# Provided data start

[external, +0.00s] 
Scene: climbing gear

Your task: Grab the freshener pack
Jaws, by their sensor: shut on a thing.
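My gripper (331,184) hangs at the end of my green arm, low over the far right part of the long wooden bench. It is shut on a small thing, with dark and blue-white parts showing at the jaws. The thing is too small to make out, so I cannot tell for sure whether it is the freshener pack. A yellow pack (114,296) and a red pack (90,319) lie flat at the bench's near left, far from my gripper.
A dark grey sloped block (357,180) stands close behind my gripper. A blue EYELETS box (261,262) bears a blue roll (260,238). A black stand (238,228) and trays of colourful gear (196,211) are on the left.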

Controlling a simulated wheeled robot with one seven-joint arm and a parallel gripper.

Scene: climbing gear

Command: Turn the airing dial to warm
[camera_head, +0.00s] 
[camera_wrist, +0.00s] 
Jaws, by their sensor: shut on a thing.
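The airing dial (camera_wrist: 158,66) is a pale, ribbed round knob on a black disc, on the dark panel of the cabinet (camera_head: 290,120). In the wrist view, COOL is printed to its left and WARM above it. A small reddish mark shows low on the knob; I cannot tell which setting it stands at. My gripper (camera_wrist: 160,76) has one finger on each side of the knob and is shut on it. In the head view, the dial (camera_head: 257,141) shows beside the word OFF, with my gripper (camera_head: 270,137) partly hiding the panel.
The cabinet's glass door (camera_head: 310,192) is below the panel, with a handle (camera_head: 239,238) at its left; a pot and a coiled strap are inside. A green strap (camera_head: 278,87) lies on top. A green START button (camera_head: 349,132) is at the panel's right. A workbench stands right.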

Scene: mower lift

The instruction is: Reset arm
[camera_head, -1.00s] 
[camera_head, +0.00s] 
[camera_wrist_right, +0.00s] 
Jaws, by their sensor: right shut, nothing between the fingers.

# Provided data end

Instruction >> Print the material above verbatim, first line through the line containing "[camera_wrist, +0.00s]", both included.

Correct response >>
[external, +0.00s] 
Scene: climbing gear

Your task: Grab the freshener pack
Jaws, by their sensor: shut on a thing.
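My gripper (331,184) hangs at the end of my green arm, low over the far right part of the long wooden bench. It is shut on a small thing, with dark and blue-white parts showing at the jaws. The thing is too small to make out, so I cannot tell for sure whether it is the freshener pack. A yellow pack (114,296) and a red pack (90,319) lie flat at the bench's near left, far from my gripper.
A dark grey sloped block (357,180) stands close behind my gripper. A blue EYELETS box (261,262) bears a blue roll (260,238). A black stand (238,228) and trays of colourful gear (196,211) are on the left.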

Controlling a simulated wheeled robot with one seven-joint arm and a parallel gripper.

Scene: climbing gear

Command: Turn the airing dial to warm
[camera_head, +0.00s] 
[camera_wrist, +0.00s] 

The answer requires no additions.